The Current State of OpAMP Development
The Open Agent Management Protocol (OpAMP) is evolving as a key component for managing fleets of telemetry agents, such as the OpenTelemetry Collector, at scale. As of late 2023, the protocol is still in its beta phase, with development focused on enabling dynamic configuration, remote updates, and secure credential management across distributed agents.
Recent Progress:
OpAMP is being implemented in two modes for the OpenTelemetry Collector:
- Collector Extension: A lightweight client-side implementation embedded within the collector to support essential OpAMP operations.

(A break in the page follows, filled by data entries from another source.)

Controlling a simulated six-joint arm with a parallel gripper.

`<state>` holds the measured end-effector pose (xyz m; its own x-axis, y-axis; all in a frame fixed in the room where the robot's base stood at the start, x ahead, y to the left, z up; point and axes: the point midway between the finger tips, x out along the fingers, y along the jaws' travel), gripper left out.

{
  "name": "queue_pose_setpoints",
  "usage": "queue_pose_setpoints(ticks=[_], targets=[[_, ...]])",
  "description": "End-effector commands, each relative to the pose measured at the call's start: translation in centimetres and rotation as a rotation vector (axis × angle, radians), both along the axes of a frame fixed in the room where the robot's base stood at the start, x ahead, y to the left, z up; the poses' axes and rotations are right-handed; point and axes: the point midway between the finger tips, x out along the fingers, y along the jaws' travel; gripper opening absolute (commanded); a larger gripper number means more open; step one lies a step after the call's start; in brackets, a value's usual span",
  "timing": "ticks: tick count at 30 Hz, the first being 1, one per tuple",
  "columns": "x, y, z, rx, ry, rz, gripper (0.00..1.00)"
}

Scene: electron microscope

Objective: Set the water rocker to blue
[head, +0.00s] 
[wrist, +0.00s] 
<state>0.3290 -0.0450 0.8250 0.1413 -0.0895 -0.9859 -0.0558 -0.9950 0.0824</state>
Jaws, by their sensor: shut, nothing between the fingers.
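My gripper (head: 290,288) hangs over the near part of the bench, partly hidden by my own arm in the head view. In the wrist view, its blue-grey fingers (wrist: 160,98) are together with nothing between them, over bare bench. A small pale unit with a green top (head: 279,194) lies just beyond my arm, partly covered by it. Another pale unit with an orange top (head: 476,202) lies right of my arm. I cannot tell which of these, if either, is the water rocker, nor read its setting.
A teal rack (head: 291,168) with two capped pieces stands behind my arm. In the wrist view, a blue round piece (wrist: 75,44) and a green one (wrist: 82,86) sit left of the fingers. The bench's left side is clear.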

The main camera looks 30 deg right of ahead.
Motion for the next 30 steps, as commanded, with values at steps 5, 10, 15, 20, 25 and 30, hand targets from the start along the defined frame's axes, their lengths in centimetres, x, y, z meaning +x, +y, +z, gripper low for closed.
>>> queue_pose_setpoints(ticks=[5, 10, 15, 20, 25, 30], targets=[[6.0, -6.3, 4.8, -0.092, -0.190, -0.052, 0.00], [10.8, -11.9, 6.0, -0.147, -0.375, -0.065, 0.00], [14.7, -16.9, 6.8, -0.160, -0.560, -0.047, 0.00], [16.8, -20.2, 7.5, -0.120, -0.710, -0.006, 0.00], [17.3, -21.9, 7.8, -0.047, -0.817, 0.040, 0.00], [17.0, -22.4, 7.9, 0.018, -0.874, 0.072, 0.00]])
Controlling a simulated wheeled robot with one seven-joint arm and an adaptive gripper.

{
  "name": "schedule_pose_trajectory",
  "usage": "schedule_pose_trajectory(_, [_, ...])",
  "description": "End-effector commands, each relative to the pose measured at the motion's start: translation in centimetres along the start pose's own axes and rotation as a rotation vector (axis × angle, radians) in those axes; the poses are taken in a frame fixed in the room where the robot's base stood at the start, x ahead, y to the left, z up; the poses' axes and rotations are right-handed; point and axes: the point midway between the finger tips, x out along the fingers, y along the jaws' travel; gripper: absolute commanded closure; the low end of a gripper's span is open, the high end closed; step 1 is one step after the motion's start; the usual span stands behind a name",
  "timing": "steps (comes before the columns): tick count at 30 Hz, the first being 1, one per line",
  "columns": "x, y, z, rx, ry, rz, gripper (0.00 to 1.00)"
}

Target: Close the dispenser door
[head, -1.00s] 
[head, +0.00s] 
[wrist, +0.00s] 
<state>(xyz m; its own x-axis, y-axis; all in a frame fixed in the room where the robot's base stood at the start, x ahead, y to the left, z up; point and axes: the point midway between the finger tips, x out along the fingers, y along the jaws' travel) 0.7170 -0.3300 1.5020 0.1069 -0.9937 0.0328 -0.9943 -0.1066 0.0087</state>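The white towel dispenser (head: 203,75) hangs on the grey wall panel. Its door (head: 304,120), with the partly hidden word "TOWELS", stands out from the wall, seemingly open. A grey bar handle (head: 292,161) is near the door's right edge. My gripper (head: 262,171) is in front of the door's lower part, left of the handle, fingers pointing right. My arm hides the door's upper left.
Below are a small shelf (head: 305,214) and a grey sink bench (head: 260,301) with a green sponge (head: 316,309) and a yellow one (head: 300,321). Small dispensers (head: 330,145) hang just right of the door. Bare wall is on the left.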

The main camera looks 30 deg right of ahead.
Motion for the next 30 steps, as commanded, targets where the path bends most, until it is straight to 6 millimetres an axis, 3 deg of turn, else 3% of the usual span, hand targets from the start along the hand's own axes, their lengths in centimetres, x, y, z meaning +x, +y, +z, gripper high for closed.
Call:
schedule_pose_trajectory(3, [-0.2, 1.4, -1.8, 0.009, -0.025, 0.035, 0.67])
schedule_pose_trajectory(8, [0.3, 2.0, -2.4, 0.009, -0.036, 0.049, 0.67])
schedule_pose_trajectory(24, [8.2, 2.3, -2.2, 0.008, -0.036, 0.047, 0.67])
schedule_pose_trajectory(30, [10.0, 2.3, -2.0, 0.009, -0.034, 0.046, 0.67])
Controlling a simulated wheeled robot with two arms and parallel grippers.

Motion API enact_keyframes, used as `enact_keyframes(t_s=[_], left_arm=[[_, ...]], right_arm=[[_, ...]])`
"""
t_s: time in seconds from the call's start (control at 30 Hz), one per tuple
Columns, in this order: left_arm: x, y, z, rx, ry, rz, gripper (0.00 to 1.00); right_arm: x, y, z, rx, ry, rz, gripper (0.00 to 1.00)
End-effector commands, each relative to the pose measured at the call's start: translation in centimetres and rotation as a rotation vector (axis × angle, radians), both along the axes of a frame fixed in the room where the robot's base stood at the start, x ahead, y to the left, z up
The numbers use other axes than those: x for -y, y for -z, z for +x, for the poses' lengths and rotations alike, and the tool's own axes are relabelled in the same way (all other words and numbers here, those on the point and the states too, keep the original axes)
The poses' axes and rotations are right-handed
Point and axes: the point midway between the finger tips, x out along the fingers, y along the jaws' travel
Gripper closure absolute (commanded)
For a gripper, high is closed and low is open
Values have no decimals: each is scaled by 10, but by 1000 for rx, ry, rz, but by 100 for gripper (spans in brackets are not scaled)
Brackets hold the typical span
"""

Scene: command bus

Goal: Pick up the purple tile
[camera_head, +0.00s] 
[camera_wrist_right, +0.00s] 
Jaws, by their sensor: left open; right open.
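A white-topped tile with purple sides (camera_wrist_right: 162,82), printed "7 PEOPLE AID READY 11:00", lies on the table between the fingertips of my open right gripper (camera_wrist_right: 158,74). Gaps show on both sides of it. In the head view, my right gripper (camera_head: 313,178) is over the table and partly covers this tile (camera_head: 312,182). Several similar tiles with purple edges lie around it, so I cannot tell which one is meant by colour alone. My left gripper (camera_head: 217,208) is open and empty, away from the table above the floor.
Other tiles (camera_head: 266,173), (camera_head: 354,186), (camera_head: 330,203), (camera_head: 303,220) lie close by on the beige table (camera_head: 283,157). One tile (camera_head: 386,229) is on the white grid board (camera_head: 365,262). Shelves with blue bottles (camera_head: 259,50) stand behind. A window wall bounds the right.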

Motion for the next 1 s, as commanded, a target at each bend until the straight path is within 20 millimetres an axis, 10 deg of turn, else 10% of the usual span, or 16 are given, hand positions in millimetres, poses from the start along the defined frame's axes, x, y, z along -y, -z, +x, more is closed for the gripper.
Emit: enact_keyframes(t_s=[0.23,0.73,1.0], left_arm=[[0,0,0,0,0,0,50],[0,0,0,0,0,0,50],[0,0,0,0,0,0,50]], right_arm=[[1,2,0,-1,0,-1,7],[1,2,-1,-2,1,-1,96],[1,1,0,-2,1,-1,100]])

- Supervisor Process: An external process that works alongside the collector to handle more advanced features, such as reverting failed configurations and coordinating updates. This supervisor ensures the collector remains operational by restarting or rolling back if new configurations cause issues.
Challenges and Outlook
One key development area is tail-based sampling, which requires careful architectural design to coordinate sampling decisions across multiple agents and avoid bottlenecks. The protocol’s potential for dynamic configuration management is also expanding, with planned improvements for user-facing tools, including a graphical interface for managing collector settings.
Looking ahead, the next few quarters are expected to bring more production-ready implementations. This may include interfaces for real-time configuration changes through OpAMP and better integration within platforms like Kubernetes via sidecars or the OpenTelemetry Operator.
Conclusion
OpAMP represents a significant step forward in managing telemetry agents at scale, offering dynamic configuration, secure credential handling, and automated updates. Although the protocol is still maturing, it promises to simplify the management of observability infrastructure, making it more adaptable and resilient. Organizations implementing OpenTelemetry can look forward to enhanced capabilities for managing their telemetry systems remotely and efficiently.